2022-02-20 Week in Review

Monday

After reading Casey’s post about ffmpeg, I finally got around to sorting out the install on my M1 macBook. Turns out, my homebrew install was all kinds of broken.

Tuesday

I picked up a Telstra Smart Modem Gen 2 (Technicolor DJA0231) for $20 from Facebook Marketplace, hoping to pick up some more speed on my terrible FTTN NBN connection. Alas, a waste of money and time, FTTN that is. What a criminal waste of our country’s time and money.

While I was out, picked up parts to replace the enclosure for the Sonde tracker. (See below).

I did some work on github_linter, finally getting background tasks working properly with FastAPI and uvicorn. The way this system works is that it has to do a fairly lengthy update process because… I have lots of repositories and the API calls are slow. Fun! Asyncio works great for this.

Thursday-Friday

I added support for %nN and %nQ (where n is a digit) format strings to my little single-page app for playing with date strings, sprintf. I also moved to using Vue.js for the frontend, aligning it with work I’d been doing on github_linter.

Saturday

splunk-sdk-python

Someone finally took interest in my PR to add JSONReader, which led to a few hours of confusion while I tried to make it work more betterer. Turns out, JSON mode’s still 100x faster than the XML-based default. Woo!

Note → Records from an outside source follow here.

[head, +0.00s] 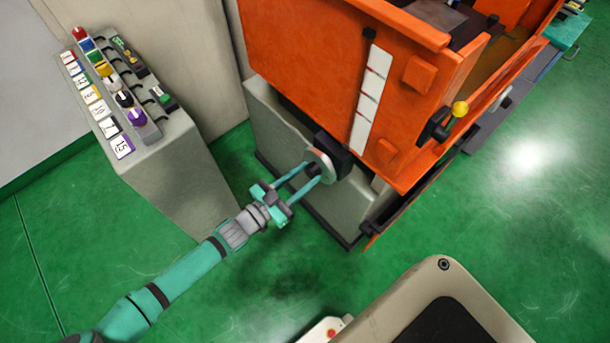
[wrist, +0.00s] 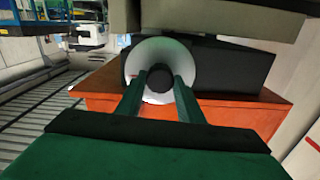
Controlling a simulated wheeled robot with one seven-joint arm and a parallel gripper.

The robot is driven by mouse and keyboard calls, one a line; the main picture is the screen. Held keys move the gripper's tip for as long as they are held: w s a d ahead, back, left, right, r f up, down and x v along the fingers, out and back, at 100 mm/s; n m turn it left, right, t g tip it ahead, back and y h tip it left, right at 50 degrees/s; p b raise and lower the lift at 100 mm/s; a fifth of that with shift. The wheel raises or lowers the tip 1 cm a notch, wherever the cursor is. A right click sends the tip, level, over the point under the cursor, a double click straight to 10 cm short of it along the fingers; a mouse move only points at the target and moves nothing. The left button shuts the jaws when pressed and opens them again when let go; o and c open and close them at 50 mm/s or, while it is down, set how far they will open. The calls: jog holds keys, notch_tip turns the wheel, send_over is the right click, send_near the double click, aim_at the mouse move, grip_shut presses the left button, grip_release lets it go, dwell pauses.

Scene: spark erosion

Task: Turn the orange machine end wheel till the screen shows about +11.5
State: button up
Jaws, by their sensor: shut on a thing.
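The orange machine (head: 310,70) stands at the upper middle of the head view on a grey base. Its end wheel (head: 323,164) is a pale disc on a black mount (head: 336,152) at the machine's lower left end. The wheel (wrist: 185,62) faces the camera in the wrist view, a silver ring with a dark hub (wrist: 159,85). My gripper (head: 313,174) reaches the wheel from the lower left. In the wrist view its two fingers (wrist: 160,88) are on either side of the hub, shut on the wheel's middle. No screen with a reading can be made out.
A grey pedestal (head: 170,150) with coloured knobs and numbered cards stands at the left. A yellow-knobbed lever (head: 459,109) sticks out from the machine's right side. A beige rounded body with a black panel fills the bottom right.

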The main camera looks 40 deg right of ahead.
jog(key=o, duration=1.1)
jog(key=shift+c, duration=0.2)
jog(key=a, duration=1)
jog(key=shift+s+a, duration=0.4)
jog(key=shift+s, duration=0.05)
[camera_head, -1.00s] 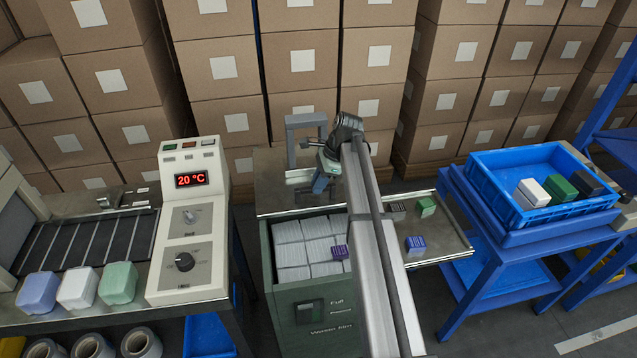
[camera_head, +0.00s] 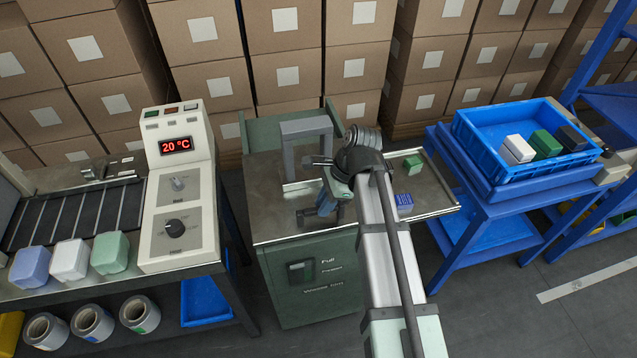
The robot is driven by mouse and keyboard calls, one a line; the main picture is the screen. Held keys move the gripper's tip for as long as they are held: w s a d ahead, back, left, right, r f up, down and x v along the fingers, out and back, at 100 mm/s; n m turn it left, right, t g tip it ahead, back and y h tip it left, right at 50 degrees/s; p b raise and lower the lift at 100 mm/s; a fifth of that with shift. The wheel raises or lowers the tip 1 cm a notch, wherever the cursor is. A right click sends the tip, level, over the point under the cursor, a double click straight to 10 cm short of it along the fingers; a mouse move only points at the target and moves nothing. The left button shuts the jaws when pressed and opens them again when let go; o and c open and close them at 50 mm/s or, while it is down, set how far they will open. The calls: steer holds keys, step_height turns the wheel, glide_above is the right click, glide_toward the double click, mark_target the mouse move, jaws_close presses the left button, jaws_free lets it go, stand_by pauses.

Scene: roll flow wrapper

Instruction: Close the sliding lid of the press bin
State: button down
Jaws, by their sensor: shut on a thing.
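The press bin (camera_head: 318,295) is a green cabinet with a dark front panel and white lettering. Its grey metal sliding lid (camera_head: 268,205) lies over the top, reaching the front edge. The white packets inside are hidden beneath it. A grey arch-shaped frame (camera_head: 306,128) stands on the lid towards the back. My gripper (camera_head: 318,207) is low over the front part of the lid, shut on what looks like the lid's dark handle (camera_head: 304,215). My wrist partly hides the grip. My forearm covers the bin's right front.
A side shelf right of the bin holds a green block (camera_head: 413,164) and a purple block (camera_head: 404,202). A blue crate (camera_head: 480,150) with several blocks stands farther right. A control box (camera_head: 180,220) stands left. Stacked cartons (camera_head: 290,75) fill the back.

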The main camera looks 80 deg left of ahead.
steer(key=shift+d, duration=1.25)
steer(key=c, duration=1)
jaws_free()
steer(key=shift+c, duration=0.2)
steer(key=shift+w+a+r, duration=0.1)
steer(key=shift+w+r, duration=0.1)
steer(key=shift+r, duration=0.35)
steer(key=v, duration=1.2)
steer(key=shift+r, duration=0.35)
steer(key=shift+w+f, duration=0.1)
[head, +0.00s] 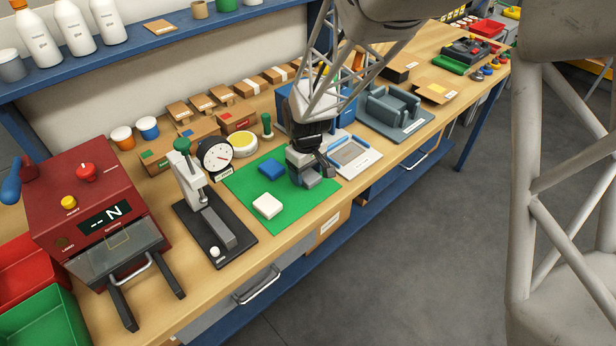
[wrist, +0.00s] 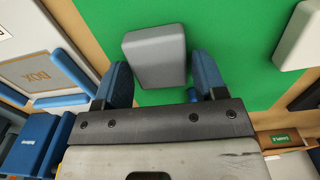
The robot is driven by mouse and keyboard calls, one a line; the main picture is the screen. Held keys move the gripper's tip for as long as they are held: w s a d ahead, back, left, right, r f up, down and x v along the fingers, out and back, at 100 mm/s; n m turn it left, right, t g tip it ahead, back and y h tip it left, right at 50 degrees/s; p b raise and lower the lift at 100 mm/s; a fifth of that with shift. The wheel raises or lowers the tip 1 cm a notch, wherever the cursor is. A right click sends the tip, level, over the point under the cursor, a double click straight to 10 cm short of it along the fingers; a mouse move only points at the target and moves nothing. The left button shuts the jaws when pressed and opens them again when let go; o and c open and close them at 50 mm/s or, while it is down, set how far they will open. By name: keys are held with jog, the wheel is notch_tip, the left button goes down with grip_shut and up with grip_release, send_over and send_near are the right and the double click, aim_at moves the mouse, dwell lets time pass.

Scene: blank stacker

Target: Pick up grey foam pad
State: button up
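The grey foam pad (wrist: 155,52) lies on the green mat (wrist: 232,62) in the wrist view. My gripper (wrist: 162,70) is open, with one blue finger on either side of the near part of the pad. Small gaps show between the pad and both fingers. In the head view my gripper (head: 308,172) is low over the right part of the green mat (head: 240,182). The grey pad (head: 312,183) shows in part beneath it, and the rest is hidden by the gripper.
A blue pad (head: 271,169) and a white pad (head: 267,206) lie on the mat, left of my gripper. A dial gauge stand (head: 210,210) is farther left. A white tray marked BOX (head: 352,155) is close on the right.

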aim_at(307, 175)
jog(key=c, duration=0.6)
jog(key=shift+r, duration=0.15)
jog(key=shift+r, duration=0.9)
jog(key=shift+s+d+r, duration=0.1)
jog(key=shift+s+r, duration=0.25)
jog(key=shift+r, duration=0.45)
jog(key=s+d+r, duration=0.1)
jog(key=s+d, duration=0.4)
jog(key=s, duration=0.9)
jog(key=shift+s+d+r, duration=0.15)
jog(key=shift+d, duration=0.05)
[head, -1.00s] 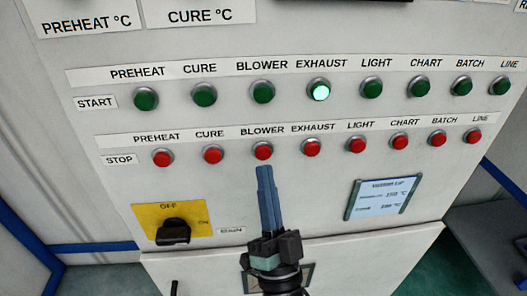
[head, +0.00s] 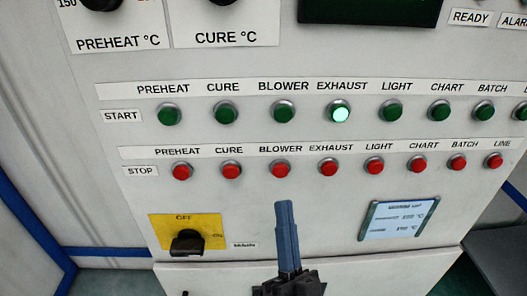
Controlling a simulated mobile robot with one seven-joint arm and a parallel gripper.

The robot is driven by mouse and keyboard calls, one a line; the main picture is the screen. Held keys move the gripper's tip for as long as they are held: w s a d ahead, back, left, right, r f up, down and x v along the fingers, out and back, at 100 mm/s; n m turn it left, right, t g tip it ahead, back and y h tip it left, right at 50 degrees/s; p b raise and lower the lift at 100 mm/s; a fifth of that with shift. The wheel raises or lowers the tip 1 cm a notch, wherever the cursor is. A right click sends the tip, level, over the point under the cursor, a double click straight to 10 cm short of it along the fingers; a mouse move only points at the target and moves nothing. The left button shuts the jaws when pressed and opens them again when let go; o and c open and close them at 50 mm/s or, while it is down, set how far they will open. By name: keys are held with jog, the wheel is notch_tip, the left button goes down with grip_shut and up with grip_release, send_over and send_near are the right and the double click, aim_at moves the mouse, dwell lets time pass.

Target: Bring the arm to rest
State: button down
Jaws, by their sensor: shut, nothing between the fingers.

Seriously, if you’re writing any Python these days, especially if it’s a module someone else is going to use, typing makes life easier for everyone. Just do it, make it clear what’s going in and coming back out.

dnsmasq

Some internal applications make a lot of queries for no real reason, which get logged by my pihole instance. I shoved dnsmasq on the VMs around my house, trading ~2MB of memory for much fewer DNS events and faster things happening around the place.

Yeah, it’s totally just busywork to reduce logging noise, but … it works! Seriously, if you’re running certain applications, shove dnsmasq or unbound on the hosts and make everything a lot happier.

Pihole logging

Speaking of DNS, I did some tweaks around the logging, setting better sourcetypes and stuff.

Sunday

Kanidm things

Fixed up my build system for Kanidm. Something between AWS’ CLI and the new version of Minio I’m using wasn’t nice, so now I have to explicitly set AWS_DEFAULT_REGION as an environment variable.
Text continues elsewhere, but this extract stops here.